SHORT EXERCISE
Below are some records. Count the lines with "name" in them and give nothing but the total.

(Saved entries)
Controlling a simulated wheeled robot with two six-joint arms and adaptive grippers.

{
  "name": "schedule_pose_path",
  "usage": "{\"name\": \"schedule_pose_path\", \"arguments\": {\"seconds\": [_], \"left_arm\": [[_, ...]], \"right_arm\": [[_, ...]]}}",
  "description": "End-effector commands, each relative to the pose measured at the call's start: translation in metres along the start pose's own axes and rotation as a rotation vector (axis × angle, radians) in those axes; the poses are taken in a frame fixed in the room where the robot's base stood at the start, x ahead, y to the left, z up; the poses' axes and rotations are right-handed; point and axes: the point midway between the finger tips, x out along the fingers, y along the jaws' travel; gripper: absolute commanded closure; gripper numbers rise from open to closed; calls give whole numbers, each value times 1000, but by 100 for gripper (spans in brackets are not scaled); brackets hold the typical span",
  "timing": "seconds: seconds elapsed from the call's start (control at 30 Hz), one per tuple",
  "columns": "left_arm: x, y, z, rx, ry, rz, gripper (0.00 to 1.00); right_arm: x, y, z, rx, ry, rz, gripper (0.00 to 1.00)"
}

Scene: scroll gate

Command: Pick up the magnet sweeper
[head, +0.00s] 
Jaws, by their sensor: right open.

* * *

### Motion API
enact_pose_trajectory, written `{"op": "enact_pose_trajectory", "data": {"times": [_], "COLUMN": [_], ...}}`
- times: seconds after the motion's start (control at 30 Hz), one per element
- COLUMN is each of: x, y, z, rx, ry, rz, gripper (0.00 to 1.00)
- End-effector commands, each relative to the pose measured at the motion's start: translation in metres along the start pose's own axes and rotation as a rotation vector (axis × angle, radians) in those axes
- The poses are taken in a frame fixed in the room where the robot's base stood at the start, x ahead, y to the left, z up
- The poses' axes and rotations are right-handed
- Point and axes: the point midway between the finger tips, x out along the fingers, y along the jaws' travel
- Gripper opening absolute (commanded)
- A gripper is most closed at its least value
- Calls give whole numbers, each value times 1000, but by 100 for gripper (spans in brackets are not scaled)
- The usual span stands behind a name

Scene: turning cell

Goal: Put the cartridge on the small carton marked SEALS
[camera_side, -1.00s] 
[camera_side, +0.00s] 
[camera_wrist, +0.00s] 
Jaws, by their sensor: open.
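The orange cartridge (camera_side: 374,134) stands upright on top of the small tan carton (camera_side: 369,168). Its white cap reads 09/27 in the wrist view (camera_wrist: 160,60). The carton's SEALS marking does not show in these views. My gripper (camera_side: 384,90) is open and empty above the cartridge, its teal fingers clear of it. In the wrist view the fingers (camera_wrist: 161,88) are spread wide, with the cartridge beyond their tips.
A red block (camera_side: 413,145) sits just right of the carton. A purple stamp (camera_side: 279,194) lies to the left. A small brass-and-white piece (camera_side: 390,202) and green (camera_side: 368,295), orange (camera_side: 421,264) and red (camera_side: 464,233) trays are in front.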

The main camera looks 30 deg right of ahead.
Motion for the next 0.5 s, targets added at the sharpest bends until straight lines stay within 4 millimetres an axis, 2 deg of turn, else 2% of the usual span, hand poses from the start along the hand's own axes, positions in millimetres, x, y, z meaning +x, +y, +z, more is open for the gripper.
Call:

CORRECT RESPONSE
3